What to work on:
Starting at the line containing "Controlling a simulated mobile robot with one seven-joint", copy each line exactly, ending with the line containing "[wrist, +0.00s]". Leave out everything else.

[BEGIN]

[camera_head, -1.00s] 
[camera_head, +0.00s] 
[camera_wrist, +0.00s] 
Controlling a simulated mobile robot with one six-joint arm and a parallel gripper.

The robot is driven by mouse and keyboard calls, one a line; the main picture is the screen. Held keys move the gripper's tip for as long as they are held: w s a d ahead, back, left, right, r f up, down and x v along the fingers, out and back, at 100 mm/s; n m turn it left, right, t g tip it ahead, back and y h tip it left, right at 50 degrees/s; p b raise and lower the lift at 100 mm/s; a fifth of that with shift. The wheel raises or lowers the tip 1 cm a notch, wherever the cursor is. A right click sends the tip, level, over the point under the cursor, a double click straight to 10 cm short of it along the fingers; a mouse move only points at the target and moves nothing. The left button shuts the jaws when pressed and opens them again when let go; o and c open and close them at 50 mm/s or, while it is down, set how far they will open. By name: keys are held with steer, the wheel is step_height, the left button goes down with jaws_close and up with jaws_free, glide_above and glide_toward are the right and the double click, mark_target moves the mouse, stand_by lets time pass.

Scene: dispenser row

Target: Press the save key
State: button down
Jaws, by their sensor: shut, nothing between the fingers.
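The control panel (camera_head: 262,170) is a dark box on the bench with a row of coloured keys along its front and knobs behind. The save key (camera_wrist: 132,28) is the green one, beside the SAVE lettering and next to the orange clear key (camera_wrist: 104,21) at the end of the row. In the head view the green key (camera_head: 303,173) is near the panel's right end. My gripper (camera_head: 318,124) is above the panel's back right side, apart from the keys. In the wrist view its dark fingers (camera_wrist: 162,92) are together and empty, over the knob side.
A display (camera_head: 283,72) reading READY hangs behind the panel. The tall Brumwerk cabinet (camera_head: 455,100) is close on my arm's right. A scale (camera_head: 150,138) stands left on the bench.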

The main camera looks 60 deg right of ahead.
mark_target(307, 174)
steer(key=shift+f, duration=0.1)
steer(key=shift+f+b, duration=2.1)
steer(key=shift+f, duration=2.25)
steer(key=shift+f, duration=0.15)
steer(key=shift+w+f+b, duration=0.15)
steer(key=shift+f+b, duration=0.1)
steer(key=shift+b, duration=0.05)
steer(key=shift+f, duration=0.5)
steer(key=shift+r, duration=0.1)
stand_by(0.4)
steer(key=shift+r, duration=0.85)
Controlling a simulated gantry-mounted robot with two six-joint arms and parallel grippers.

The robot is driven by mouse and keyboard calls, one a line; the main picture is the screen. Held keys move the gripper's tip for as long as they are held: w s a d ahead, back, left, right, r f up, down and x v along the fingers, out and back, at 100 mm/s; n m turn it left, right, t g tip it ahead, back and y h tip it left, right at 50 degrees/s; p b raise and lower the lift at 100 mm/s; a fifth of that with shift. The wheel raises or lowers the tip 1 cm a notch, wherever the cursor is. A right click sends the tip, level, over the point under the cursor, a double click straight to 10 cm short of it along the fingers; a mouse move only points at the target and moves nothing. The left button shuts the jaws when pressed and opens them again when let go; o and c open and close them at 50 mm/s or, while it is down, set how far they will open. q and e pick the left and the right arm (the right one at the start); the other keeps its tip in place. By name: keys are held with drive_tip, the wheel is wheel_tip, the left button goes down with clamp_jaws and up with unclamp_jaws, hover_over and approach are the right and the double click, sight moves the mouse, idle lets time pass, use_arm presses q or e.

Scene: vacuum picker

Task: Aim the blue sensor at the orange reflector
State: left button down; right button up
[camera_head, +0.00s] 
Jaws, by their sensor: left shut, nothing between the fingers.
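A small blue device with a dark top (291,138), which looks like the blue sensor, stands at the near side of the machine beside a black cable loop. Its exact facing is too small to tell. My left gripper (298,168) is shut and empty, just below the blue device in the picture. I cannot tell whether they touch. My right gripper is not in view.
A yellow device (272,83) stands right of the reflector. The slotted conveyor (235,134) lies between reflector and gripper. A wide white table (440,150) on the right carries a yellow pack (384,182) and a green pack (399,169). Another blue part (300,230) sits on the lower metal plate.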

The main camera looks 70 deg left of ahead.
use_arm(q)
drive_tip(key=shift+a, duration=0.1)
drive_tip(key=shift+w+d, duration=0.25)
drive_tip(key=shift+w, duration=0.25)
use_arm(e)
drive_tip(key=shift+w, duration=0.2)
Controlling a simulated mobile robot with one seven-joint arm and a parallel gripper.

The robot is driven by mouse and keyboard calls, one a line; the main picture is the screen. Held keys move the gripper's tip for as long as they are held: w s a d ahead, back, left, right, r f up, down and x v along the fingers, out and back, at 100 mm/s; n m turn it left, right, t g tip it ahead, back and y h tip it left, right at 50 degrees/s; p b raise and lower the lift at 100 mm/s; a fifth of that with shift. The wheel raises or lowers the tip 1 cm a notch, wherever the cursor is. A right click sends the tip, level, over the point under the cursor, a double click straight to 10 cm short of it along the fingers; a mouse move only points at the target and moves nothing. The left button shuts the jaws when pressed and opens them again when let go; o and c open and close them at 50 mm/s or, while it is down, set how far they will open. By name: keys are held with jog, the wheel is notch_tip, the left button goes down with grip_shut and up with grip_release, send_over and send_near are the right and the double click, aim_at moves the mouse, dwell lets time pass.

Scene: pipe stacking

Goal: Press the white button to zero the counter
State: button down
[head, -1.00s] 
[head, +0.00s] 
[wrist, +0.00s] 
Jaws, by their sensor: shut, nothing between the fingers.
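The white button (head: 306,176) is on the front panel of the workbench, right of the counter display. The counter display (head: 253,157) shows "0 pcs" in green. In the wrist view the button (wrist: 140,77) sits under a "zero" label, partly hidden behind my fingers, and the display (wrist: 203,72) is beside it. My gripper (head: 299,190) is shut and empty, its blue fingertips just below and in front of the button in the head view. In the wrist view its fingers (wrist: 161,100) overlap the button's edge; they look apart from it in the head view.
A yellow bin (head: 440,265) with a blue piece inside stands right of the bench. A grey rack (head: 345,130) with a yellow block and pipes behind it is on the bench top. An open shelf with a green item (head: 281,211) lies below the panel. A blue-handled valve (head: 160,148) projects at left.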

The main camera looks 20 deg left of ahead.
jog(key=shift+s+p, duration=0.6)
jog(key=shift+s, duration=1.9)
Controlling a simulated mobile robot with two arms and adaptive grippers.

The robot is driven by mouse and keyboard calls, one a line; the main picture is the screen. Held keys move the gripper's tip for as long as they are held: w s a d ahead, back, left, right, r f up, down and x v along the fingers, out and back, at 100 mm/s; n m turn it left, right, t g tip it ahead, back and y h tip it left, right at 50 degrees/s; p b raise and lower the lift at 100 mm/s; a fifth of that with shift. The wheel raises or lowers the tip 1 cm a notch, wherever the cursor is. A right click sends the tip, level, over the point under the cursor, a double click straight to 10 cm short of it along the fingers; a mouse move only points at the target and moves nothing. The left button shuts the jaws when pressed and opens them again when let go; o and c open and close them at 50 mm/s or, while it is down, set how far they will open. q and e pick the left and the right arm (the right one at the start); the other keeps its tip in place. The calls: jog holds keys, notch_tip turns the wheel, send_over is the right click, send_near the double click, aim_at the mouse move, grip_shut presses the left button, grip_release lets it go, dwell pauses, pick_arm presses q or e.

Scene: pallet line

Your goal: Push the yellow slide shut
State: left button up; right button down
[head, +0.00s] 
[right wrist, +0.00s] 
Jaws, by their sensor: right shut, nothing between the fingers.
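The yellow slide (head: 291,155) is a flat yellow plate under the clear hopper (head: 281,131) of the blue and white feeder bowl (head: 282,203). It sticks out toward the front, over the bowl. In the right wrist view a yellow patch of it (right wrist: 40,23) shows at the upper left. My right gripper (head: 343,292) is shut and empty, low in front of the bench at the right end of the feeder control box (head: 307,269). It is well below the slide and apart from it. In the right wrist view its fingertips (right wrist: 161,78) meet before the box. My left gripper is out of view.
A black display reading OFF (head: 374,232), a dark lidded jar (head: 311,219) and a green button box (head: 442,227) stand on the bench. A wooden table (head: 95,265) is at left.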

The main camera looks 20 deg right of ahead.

[END]

Written solution:
Controlling a simulated mobile robot with one seven-joint arm and a parallel gripper.

The robot is driven by mouse and keyboard calls, one a line; the main picture is the screen. Held keys move the gripper's tip for as long as they are held: w s a d ahead, back, left, right, r f up, down and x v along the fingers, out and back, at 100 mm/s; n m turn it left, right, t g tip it ahead, back and y h tip it left, right at 50 degrees/s; p b raise and lower the lift at 100 mm/s; a fifth of that with shift. The wheel raises or lowers the tip 1 cm a notch, wherever the cursor is. A right click sends the tip, level, over the point under the cursor, a double click straight to 10 cm short of it along the fingers; a mouse move only points at the target and moves nothing. The left button shuts the jaws when pressed and opens them again when let go; o and c open and close them at 50 mm/s or, while it is down, set how far they will open. By name: keys are held with jog, the wheel is notch_tip, the left button goes down with grip_shut and up with grip_release, send_over and send_near are the right and the double click, aim_at moves the mouse, dwell lets time pass.

Scene: pipe stacking

Goal: Press the white button to zero the counter
State: button down
[head, -1.00s] 
[head, +0.00s] 
[wrist, +0.00s] 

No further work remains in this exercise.